From the very first line of the data to the line containing "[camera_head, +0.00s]", retype everything exactly, leaving the pictures behind.
-- begin DATA LINES --
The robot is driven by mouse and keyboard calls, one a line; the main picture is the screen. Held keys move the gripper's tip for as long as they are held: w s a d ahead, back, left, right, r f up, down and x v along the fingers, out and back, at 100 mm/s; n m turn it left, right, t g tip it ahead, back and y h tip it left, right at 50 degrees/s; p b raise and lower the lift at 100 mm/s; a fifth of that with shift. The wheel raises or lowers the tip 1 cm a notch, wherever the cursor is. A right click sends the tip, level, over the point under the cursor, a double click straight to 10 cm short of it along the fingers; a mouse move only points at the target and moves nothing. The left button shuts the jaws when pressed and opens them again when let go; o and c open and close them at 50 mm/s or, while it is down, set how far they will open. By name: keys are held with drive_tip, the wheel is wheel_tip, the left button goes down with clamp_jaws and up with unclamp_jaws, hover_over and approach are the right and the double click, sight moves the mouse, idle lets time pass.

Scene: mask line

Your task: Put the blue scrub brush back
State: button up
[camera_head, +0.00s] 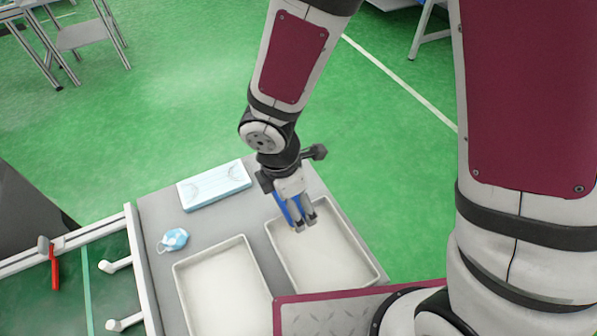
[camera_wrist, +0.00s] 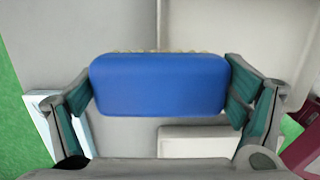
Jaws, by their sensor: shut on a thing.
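The blue scrub brush (camera_wrist: 158,84) is held between the two fingers of my gripper (camera_wrist: 160,90) in the wrist view. Its smooth blue back faces the camera, and a strip of pale bristles shows along its far edge. In the head view my gripper (camera_head: 298,217) is over the far end of the right white tray (camera_head: 358,258), with part of the blue brush (camera_head: 283,208) showing beside the fingers. I cannot tell how far the brush is above the tray floor.
A second white tray (camera_head: 181,285) lies to the left on the grey table (camera_head: 160,215). A light blue box (camera_head: 215,185) and a small blue-and-white bundle (camera_head: 173,240) lie farther back and left. A green conveyor (camera_head: 75,285) with white rails borders the table's left side.

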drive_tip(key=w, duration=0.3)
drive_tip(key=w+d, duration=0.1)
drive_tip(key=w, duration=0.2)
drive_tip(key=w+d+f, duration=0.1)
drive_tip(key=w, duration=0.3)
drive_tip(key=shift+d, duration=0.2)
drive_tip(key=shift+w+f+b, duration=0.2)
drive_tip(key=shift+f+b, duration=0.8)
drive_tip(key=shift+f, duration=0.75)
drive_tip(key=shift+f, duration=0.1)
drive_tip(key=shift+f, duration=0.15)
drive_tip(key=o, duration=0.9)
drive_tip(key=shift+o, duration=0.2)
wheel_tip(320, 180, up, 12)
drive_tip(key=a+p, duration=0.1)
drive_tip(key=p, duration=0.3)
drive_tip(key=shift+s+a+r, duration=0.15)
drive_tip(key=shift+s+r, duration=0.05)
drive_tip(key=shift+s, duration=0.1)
-- end DATA LINES --
OUTPUT BELOW
The robot is driven by mouse and keyboard calls, one a line; the main picture is the screen. Held keys move the gripper's tip for as long as they are held: w s a d ahead, back, left, right, r f up, down and x v along the fingers, out and back, at 100 mm/s; n m turn it left, right, t g tip it ahead, back and y h tip it left, right at 50 degrees/s; p b raise and lower the lift at 100 mm/s; a fifth of that with shift. The wheel raises or lowers the tip 1 cm a notch, wherever the cursor is. A right click sends the tip, level, over the point under the cursor, a double click straight to 10 cm short of it along the fingers; a mouse move only points at the target and moves nothing. The left button shuts the jaws when pressed and opens them again when let go; o and c open and close them at 50 mm/s or, while it is down, set how far they will open. By name: keys are held with drive_tip, the wheel is wheel_tip, the left button goes down with clamp_jaws and up with unclamp_jaws, hover_over and approach are the right and the double click, sight moves the mouse, idle lets time pass.

Scene: mask line

Your task: Put the blue scrub brush back
State: button up
[camera_head, +0.00s] 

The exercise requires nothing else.